## Aim of the exercise
Say how many lines of the material below contain the word "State", with no other words.

━━━━━ Given entries ━━━━━

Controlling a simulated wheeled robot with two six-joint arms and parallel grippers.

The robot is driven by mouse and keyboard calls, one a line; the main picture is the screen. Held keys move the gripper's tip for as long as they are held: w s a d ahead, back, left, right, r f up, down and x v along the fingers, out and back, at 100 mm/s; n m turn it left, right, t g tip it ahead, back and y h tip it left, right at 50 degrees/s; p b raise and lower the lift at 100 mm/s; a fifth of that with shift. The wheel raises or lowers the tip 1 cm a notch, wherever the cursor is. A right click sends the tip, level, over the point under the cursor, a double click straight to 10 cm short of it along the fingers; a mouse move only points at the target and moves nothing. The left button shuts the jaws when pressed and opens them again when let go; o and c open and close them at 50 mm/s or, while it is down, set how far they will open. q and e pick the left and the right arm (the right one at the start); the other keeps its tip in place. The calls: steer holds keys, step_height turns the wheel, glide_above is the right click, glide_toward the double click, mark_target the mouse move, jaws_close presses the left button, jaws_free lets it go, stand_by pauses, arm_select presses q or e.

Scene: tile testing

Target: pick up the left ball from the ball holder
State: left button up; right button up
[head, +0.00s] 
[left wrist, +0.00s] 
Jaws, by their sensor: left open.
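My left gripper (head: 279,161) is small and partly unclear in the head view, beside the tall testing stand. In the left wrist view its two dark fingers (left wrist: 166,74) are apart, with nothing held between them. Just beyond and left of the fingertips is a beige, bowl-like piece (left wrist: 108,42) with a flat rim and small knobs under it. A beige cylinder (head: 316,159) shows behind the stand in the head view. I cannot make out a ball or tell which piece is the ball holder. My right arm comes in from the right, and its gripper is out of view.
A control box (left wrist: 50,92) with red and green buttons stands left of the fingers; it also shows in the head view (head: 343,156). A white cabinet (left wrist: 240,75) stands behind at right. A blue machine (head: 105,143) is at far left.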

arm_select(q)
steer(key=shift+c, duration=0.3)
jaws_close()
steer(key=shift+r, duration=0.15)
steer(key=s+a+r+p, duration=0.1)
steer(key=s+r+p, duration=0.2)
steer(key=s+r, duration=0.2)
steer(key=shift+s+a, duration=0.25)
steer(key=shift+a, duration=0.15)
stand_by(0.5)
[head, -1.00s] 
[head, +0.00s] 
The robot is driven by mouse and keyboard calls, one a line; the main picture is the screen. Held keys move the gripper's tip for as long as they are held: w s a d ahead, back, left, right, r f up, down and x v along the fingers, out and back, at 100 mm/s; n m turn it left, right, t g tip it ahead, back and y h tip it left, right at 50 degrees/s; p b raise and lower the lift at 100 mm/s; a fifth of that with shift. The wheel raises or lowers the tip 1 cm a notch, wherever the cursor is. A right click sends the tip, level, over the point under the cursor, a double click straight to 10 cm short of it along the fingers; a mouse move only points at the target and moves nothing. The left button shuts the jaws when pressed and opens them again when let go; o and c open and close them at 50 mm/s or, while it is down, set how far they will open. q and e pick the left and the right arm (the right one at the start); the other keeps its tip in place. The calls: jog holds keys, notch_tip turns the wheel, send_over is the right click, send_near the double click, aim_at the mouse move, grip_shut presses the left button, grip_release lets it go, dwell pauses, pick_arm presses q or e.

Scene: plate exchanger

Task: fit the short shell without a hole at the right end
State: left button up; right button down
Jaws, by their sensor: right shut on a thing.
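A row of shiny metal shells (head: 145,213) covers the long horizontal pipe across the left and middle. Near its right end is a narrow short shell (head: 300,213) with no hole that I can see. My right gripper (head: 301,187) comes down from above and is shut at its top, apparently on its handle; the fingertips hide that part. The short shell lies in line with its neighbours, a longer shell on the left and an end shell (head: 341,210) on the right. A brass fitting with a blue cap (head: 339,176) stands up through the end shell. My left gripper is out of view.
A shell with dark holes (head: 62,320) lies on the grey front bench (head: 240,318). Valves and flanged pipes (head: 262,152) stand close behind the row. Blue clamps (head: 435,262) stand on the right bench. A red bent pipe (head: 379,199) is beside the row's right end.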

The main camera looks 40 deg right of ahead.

━━━━━

## Result of the task
2